If $u,v$ are not random vectors, then $\operatorname{Cov}(u,v)$ is the scalar $\Sigma u_i v_i$.

Maybe. This assertion understands $u$ and $v$ in the sense of a population or dataset and assumes the averages of the $u_i$ and $v_i$ in that dataset are both zero. More generally, for such a dataset, their covariance would be given by formula $(1)$ above.

Another nuance is that in many circumstances $(u,v)$ represent a sample of a bivariate population or distribution. That is, they are considered not as an ordered pair of vectors but as a dataset $(u_1,v_1), (u_2,v_2), \ldots, (u_n,v_n)$ wherein each $(u_i,v_i)$ is an independent realization of a common random variable $(U,V)$. Then, it is likely that "covariance" would refer to an estimate of $\operatorname{Cov}(U,V)$, such as

$$\operatorname{Cov}(u,v) = \frac{1}{n-1}\left(\sum_{i=1}^n u_i v_i - \frac{1}{n}\left(\sum_{i=1}^n u_i\right)\left(\sum_{i-1}^n v_i\right)\right).$$

This is the fourth sense of "covariance."

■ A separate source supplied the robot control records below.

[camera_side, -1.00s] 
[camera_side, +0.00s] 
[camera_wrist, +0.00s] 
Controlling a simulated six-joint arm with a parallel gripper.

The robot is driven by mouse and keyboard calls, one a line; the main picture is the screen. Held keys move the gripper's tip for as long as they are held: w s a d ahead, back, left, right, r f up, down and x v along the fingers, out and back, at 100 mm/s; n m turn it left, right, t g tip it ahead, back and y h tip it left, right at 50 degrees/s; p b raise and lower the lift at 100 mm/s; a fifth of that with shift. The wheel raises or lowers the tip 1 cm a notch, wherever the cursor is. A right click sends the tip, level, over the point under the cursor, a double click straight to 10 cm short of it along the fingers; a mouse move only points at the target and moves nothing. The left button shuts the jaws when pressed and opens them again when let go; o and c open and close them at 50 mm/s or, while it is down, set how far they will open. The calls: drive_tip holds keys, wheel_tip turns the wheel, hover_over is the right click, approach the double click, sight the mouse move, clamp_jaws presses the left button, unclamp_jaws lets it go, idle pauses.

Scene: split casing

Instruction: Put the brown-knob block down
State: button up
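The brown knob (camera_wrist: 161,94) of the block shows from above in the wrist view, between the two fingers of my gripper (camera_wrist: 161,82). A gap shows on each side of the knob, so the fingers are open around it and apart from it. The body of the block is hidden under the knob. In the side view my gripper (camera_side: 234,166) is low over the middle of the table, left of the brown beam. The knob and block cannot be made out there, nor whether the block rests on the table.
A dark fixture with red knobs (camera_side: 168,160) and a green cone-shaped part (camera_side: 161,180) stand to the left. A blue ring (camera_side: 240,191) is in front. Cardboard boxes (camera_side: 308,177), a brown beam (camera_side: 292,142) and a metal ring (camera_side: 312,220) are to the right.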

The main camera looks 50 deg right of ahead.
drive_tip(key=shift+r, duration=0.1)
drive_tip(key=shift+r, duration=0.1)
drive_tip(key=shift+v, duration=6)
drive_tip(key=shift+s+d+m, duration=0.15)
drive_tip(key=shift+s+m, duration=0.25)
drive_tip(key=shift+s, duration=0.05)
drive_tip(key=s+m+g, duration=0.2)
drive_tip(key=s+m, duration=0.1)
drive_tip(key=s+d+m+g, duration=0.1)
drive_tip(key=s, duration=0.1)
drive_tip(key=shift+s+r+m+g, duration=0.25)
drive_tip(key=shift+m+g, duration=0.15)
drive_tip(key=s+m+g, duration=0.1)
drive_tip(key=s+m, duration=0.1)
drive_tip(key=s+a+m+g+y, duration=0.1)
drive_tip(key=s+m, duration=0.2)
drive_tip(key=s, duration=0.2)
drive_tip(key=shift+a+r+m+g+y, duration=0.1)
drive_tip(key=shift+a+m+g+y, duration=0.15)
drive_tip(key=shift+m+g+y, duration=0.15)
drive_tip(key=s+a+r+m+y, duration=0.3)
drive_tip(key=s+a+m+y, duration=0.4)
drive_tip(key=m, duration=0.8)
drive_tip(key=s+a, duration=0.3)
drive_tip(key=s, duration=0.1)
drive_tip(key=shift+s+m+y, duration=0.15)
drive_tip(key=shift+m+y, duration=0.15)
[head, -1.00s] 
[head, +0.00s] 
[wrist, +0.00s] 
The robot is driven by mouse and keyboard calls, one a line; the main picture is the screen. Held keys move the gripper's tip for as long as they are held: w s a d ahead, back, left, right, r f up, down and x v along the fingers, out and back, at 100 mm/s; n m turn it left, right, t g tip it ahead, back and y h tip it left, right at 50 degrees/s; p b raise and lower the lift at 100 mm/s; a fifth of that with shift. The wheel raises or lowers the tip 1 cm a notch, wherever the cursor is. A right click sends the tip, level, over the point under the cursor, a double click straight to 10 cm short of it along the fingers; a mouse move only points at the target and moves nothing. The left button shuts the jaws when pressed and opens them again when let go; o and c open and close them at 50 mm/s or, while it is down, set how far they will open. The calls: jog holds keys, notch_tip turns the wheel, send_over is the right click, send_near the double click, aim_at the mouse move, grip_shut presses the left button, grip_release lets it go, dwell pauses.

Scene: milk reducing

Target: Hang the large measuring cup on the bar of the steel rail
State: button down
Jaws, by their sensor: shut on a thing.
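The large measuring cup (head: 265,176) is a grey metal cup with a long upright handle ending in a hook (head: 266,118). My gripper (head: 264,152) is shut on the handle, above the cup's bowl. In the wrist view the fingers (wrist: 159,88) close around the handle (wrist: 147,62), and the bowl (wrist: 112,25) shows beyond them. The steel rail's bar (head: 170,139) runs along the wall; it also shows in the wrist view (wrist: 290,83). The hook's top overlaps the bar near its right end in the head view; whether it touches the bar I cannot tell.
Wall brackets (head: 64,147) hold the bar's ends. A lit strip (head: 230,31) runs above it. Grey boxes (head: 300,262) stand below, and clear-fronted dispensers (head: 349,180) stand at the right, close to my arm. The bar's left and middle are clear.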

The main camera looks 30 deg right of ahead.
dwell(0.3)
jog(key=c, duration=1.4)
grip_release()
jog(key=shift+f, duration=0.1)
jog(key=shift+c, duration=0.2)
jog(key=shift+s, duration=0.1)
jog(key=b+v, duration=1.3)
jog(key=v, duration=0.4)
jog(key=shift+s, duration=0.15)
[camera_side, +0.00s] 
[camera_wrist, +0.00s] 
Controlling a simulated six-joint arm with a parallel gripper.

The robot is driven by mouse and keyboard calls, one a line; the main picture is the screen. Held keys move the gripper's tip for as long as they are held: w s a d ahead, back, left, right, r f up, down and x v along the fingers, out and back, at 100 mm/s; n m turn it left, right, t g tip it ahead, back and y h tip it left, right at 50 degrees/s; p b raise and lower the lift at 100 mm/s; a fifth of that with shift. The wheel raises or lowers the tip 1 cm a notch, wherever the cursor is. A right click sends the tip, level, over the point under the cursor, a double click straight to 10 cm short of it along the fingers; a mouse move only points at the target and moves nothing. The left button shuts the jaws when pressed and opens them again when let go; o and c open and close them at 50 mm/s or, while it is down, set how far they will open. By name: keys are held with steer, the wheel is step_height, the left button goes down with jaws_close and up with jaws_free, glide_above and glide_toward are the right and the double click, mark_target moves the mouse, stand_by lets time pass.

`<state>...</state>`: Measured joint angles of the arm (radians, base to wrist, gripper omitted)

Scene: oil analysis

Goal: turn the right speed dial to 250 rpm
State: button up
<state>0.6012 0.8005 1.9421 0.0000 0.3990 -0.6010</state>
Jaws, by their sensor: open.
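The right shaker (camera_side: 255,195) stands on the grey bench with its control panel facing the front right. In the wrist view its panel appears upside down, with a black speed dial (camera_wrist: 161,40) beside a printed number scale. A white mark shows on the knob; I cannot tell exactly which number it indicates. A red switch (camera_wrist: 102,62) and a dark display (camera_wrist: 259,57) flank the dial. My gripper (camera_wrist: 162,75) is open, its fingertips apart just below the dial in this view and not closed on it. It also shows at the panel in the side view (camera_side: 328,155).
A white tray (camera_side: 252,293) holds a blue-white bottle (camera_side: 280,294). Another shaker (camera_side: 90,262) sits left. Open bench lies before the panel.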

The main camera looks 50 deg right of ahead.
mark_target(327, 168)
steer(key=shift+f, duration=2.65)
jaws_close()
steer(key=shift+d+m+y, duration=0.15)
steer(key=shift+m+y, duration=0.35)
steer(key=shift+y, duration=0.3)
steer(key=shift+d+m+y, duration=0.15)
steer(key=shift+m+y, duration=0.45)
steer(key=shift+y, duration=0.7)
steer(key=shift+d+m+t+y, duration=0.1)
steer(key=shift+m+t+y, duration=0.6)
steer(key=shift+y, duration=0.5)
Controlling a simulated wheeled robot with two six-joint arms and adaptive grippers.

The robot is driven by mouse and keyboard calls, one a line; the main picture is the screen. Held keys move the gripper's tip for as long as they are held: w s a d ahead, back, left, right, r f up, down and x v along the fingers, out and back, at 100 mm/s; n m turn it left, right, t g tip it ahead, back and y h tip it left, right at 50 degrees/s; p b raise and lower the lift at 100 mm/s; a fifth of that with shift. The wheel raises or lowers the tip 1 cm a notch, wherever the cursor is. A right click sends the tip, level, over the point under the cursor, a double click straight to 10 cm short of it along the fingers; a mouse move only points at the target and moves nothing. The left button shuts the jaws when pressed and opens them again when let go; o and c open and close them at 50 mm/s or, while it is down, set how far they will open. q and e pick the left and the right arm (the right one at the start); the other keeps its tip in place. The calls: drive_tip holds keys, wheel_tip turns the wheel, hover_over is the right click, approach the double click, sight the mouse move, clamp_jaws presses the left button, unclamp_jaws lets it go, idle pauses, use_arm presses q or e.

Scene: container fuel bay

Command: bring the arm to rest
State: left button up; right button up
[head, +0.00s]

If two vectors are not random, then their covariance is zero.

This is an unusual interpretation. It must be thinking of "covariance" in the sense of formula $(2)$ above,

$$\left(\operatorname{Cov}(u,v)\right)_{ij} = \operatorname{Cov}(u_i,v_j) = 0$$

Each $u_i$ and $v_j$ is considered, in effect, a random variable that happens to be a constant.


In a regression context (where vectors, numbers, and random variables all occur together) some of these distinctions are further elaborated in the thread on variance and covariance in the context of deterministic values.